Sequential scrub and resilvers

Currently, scrubs and resilvers can take an extremely
long time to complete. This is largely due to the fact
that zfs scans process pools in logical order, as
determined by each block's bookmark. This makes sense
from a simplicity perspective, but blocks in zfs are
often scattered randomly across disks, particularly
due to zfs's copy-on-write mechanisms.

This patch improves performance by splitting scrubs
and resilvers into a metadata scanning phase and an IO
issuing phase. The metadata scan reads through the
structure of the pool and gathers an in-memory queue
of I/Os, sorted by size and offset on disk. The issuing
phase will then issue the scrub I/Os as sequentially as
possible, greatly improving performance.

This patch also updates and cleans up some of the scan
code which has not been updated in several years.
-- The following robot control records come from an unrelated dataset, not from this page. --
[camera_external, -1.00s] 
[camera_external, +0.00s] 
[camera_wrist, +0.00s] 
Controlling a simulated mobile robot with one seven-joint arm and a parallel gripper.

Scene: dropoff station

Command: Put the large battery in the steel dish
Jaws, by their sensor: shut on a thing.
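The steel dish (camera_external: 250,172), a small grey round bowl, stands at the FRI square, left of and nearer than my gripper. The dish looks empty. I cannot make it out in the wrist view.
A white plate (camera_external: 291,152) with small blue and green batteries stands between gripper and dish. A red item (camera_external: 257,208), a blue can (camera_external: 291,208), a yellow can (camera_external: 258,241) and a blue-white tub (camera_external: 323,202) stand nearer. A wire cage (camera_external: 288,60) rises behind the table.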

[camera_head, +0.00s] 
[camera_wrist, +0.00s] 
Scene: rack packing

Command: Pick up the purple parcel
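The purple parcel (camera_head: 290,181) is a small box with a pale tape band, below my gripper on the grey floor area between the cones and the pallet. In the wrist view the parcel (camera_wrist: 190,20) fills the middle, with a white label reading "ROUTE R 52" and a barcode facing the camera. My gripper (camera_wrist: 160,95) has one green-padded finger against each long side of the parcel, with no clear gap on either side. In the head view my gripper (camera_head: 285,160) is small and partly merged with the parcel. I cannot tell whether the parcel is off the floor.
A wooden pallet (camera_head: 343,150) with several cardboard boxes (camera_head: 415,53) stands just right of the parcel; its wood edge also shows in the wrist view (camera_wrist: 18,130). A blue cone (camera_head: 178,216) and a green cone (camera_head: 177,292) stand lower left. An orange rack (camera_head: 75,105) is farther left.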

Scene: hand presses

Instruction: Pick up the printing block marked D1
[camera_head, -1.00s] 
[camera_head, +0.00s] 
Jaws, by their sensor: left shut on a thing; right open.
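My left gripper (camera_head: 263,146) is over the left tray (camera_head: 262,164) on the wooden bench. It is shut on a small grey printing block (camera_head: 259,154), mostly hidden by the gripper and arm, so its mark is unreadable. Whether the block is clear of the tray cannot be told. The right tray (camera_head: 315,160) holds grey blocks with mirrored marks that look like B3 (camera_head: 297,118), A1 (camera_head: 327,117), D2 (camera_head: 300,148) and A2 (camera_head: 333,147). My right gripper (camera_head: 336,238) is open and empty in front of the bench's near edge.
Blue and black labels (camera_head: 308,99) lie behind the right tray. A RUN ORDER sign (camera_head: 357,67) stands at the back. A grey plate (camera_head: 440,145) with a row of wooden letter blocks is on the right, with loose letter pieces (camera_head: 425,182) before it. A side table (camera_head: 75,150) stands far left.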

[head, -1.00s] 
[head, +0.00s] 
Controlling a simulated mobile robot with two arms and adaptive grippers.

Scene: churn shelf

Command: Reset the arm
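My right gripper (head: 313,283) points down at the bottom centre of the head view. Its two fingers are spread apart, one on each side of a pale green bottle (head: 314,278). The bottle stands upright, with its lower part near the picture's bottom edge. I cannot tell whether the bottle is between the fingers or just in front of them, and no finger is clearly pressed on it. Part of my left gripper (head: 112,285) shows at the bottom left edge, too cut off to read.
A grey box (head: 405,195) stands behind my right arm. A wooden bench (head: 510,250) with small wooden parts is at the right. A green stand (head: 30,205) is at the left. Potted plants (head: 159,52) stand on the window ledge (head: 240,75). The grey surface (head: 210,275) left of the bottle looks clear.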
Reviewed-by: Brian Behlendorf <behlendorf1@llnl.gov>
Authored-by: Saso Kiselkov <saso.kiselkov@nexenta.com>
Authored-by: Alek Pinchuk <apinchuk@datto.com>
Authored-by: Tom Caputi <tcaputi@datto.com>
Signed-off-by: Tom Caputi <tcaputi@datto.com>
Closes #3625 
Closes #6256

module/zfs/metaslab.c

@@ -971,85 +971,6 @@ metaslab_rangesize_compare(const void *x1, const void *x2)
 	return (AVL_CMP(r1->rs_start, r2->rs_start));
 }
 
-/*
- * Create any block allocator specific components. The current allocators
- * rely on using both a size-ordered range_tree_t and an array of uint64_t's.
- */
-static void
-metaslab_rt_create(range_tree_t *rt, void *arg)
-{
-	metaslab_t *msp = arg;
-
-	ASSERT3P(rt->rt_arg, ==, msp);
-	ASSERT(msp->ms_tree == NULL);
-
-	avl_create(&msp->ms_size_tree, metaslab_rangesize_compare,
-	    sizeof (range_seg_t), offsetof(range_seg_t, rs_pp_node));
-}
-
-/*
- * Destroy the block allocator specific components.
- */
-static void
-metaslab_rt_destroy(range_tree_t *rt, void *arg)
-{
-	metaslab_t *msp = arg;
-
-	ASSERT3P(rt->rt_arg, ==, msp);
-	ASSERT3P(msp->ms_tree, ==, rt);
-	ASSERT0(avl_numnodes(&msp->ms_size_tree));
-
-	avl_destroy(&msp->ms_size_tree);
-}
-
-static void
-metaslab_rt_add(range_tree_t *rt, range_seg_t *rs, void *arg)
-{
-	metaslab_t *msp = arg;
-
-	ASSERT3P(rt->rt_arg, ==, msp);
-	ASSERT3P(msp->ms_tree, ==, rt);
-	VERIFY(!msp->ms_condensing);
-	avl_add(&msp->ms_size_tree, rs);
-}
-
-static void
-metaslab_rt_remove(range_tree_t *rt, range_seg_t *rs, void *arg)
-{
-	metaslab_t *msp = arg;
-
-	ASSERT3P(rt->rt_arg, ==, msp);
-	ASSERT3P(msp->ms_tree, ==, rt);
-	VERIFY(!msp->ms_condensing);
-	avl_remove(&msp->ms_size_tree, rs);
-}
-
-static void
-metaslab_rt_vacate(range_tree_t *rt, void *arg)
-{
-	metaslab_t *msp = arg;
-
-	ASSERT3P(rt->rt_arg, ==, msp);
-	ASSERT3P(msp->ms_tree, ==, rt);
-
-	/*
-	 * Normally one would walk the tree freeing nodes along the way.
-	 * Since the nodes are shared with the range trees we can avoid
-	 * walking all nodes and just reinitialize the avl tree. The nodes
-	 * will be freed by the range tree, so we don't want to free them here.
-	 */
-	avl_create(&msp->ms_size_tree, metaslab_rangesize_compare,
-	    sizeof (range_seg_t), offsetof(range_seg_t, rs_pp_node));
-}
-
-static range_tree_ops_t metaslab_rt_ops = {
-	metaslab_rt_create,
-	metaslab_rt_destroy,
-	metaslab_rt_add,
-	metaslab_rt_remove,
-	metaslab_rt_vacate
-};
-
 /*
  * ==========================================================================
  * Common allocator routines
@@ -1425,7 +1346,8 @@ metaslab_init(metaslab_group_t *mg, uint64_t id, uint64_t object, uint64_t txg,
 	 * addition of new space; and for debugging, it ensures that we'd
 	 * data fault on any attempt to use this metaslab before it's ready.
 	 */
-	ms->ms_tree = range_tree_create(&metaslab_rt_ops, ms, &ms->ms_lock);
+	ms->ms_tree = range_tree_create_impl(&rt_avl_ops, &ms->ms_size_tree,
+	    metaslab_rangesize_compare, &ms->ms_lock, 0);
 	metaslab_group_add(mg, ms);
 
 	metaslab_set_fragmentation(ms);